If there is state usury laws limiting the amount of interest that can be charged how can banks charge 29% interest on a credit card debt? The case is Marquette National Bank v. First of Omaha Corporation, 439 U.S. 299 (1978). Somewhere there is a bankruptcy attorney, not this one, cheering for these high interest rates given unmanageable debts drive bankruptcy filings. “The First National Bank of Omaha (Omaha Bank) is a national banking association chartered in Nebraska; it is enrolled in the BankAmericard plan, and solicits for that plan in Minnesota. Omaha Bank charges its Minnesota cardholders interest on their unpaid balances at a rate permitted by Nebraska law, but in excess of that permitted by Minnesota law.” So there you go. First National Bank of Omaha solicited clients in the state of Minnesota but chose not follow Minnesota state law regarding interest rates. First National Bank of Omaha charged higher interest rates according to the law in which they were located, the state of Nebraska. What should be controlling was the issue? Generally speaking the law of the jurisdiction where the individual is located, a state or country, governs their legal rights and not the corporate headquarters or location of the business they are doing business with. Each state has usury laws to protect their state residents within that state and limit interest rates. Each state in the United States has many different laws than other states. Family law is a great example and the 8.5 community property states vs. equitable distribution in the remaining 41.5 states. Why is there a 0.5? Alaska is an opt-in community property state. Save that one for Jeopardy. Back to . First National Bank of Omaha and how they arguably disrespected the state law of Minnesota. SCOTUS provided: “Though the “exportation” of interest rates, such as occurred here, may impair the ability of States to maintain effective usury laws, such impairment has always been implicit in the National Bank Act, and any correction of that situation would have to be achieved legislatively. Pp. 439 U. S. 318-319.” So under the federal National Bank Act what The First National Bank of Omaha did was okay even though it violated the usury laws of Minnesota. There you have it and the rest is history.

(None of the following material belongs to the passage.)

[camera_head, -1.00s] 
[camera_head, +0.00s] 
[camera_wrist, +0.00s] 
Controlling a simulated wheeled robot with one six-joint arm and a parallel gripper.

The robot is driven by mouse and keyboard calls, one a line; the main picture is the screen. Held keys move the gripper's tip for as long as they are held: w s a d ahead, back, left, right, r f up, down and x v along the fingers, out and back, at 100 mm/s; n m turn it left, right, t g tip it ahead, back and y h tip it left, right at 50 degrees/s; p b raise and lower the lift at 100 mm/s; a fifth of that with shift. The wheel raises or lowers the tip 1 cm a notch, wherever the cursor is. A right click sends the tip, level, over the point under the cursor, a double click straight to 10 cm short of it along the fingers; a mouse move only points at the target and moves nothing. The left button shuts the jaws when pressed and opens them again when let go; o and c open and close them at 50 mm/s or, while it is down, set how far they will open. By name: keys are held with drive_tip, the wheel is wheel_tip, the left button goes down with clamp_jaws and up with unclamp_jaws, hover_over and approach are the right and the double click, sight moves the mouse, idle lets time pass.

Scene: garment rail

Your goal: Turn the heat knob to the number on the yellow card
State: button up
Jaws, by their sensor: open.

But wait. What state allows interest rates of 29%? This is where capitalism and greed took over and now we have more deaths by higher interest rates than before 1978. Certain states repealed or changed their usury laws to allow for high unconscionable interest rates. These states did this to lure the big banks to set up shop in their states to create jobs in these states. Well it worked. So for a few thousand jobs millions of Americans can be charged massive interest rates that we can all agree of too high.

What is the legislative solution SCOTUS mentions in The First National Bank of Omaha? Our United States legislatures, the Senate and House of Representatives, would have to pass legislation to limit interest rates and then that would applicable nationally. Do not hold your breath given our federal legislatures chose to bailout these same banks from the mortgage meltdown. Too big to fail means too big to be honestly regulated.

How Can Credit Card Companies Charge High Interest Rates?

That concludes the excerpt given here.